__WHAT YOU HAVE TO DO__
Read the records below and copy each line that contains "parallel".

----------------------------------------

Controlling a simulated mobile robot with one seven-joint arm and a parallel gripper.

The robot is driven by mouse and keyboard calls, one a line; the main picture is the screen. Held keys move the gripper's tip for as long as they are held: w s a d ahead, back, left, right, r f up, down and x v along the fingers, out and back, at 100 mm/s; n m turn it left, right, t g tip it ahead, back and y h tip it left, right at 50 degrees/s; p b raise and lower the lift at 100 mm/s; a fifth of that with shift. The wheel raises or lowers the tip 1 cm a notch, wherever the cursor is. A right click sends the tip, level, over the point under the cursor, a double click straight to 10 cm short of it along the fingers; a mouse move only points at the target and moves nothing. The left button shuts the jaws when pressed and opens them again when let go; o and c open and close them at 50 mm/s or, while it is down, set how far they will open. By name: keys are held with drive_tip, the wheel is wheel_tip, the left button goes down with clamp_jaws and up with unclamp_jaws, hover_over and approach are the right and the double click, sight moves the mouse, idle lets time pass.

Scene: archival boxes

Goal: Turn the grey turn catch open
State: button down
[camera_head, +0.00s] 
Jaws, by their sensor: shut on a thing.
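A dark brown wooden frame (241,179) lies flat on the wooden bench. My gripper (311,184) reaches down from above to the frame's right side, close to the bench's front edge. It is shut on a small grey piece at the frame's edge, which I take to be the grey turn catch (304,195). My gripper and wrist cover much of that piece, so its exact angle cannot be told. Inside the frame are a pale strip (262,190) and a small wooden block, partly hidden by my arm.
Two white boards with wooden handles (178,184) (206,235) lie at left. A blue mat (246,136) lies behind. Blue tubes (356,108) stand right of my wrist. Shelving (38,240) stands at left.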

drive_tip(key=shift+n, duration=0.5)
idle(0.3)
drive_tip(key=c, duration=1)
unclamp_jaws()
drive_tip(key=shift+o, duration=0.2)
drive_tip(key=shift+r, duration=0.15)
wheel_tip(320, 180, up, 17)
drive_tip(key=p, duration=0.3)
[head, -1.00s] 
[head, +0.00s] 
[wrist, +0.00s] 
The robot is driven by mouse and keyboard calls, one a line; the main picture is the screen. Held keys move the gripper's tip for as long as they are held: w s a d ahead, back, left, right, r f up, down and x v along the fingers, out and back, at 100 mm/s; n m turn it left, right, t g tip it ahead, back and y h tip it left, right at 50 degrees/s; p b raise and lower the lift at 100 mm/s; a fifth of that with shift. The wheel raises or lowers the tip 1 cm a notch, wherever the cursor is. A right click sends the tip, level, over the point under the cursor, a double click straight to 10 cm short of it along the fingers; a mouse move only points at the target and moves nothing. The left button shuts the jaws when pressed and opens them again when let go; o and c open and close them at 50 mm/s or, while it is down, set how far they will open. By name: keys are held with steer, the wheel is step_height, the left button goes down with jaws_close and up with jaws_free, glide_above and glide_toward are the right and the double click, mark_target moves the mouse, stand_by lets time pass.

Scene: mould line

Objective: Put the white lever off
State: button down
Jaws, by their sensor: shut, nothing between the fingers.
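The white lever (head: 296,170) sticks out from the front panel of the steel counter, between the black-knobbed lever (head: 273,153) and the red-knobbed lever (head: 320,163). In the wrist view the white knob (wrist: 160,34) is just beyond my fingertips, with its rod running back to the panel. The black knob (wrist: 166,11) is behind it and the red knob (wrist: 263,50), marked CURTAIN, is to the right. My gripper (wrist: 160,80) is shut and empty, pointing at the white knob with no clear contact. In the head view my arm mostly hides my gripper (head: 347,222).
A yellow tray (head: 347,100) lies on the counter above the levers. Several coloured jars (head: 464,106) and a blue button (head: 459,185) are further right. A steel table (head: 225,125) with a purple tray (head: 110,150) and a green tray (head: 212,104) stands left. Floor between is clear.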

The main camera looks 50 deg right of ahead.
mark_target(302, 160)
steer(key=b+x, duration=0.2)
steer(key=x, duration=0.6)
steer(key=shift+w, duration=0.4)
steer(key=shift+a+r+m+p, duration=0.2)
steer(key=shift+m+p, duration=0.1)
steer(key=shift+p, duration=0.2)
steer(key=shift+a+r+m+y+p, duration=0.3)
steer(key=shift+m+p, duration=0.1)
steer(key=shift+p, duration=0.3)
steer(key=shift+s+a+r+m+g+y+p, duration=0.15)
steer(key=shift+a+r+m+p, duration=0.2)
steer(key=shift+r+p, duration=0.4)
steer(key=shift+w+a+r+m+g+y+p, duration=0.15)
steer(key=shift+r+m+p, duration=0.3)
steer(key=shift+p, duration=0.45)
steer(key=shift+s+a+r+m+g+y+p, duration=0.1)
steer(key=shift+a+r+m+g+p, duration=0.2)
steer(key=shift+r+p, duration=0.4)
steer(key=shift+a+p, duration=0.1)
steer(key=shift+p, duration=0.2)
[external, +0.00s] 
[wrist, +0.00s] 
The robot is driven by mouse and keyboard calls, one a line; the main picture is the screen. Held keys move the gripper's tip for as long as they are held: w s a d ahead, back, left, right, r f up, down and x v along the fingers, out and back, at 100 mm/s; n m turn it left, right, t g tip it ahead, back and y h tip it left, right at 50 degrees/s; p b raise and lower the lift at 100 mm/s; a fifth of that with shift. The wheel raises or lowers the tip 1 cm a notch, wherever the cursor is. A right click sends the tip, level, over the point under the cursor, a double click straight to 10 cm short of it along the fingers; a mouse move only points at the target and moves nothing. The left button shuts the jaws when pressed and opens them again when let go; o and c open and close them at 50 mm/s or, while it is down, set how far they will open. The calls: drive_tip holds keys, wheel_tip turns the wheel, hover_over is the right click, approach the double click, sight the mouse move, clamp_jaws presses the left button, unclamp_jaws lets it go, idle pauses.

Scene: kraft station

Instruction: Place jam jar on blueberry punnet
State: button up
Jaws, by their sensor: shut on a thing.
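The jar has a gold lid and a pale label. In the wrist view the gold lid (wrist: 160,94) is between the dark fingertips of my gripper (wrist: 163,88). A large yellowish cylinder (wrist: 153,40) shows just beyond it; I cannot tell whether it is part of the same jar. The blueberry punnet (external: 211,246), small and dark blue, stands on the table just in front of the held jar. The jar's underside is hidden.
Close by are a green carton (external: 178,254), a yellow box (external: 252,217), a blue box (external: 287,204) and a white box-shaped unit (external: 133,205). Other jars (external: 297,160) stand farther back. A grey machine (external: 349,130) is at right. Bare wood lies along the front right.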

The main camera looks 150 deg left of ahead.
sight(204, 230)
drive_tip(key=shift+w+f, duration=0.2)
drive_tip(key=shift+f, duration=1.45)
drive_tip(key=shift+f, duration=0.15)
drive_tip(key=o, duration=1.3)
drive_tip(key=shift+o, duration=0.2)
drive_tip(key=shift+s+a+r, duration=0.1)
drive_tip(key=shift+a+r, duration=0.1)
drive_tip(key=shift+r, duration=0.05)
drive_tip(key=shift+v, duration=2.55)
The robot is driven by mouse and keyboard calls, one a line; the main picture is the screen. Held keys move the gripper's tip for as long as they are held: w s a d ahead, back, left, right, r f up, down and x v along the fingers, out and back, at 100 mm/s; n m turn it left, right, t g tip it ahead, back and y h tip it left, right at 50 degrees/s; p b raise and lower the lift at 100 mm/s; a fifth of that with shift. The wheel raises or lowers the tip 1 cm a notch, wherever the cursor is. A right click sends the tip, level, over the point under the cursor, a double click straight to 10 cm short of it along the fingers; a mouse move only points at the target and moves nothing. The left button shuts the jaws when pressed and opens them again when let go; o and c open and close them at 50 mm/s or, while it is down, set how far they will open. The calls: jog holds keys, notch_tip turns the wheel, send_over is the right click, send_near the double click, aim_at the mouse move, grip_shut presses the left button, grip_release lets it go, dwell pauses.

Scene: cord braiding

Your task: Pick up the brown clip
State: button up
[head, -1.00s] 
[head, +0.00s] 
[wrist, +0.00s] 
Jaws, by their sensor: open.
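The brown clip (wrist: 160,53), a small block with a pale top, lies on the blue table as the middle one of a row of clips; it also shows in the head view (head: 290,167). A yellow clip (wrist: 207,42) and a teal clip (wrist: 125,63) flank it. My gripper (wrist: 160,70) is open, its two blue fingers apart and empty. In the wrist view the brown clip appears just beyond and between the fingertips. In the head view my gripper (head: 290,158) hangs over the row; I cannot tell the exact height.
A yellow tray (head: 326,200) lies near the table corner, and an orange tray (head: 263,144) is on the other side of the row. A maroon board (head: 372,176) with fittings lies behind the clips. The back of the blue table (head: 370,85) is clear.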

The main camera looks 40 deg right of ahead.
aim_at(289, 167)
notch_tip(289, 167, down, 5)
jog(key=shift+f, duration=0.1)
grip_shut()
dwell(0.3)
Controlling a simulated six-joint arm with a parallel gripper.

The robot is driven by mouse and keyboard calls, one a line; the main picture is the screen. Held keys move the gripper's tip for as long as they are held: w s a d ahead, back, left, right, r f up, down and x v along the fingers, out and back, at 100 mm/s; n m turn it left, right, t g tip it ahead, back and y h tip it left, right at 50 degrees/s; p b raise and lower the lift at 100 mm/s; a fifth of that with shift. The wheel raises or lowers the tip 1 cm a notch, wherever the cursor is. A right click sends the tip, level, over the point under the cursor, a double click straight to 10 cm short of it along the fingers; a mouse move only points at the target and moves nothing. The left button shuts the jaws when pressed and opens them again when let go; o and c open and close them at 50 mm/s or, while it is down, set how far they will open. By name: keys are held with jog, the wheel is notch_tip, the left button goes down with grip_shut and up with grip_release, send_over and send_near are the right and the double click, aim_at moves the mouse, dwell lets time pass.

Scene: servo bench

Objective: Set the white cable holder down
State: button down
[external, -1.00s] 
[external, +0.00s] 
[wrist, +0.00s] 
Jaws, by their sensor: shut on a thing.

----------------------------------------

__WRITTEN SOLUTION__
Controlling a simulated mobile robot with one seven-joint arm and a parallel gripper.
Controlling a simulated six-joint arm with a parallel gripper.

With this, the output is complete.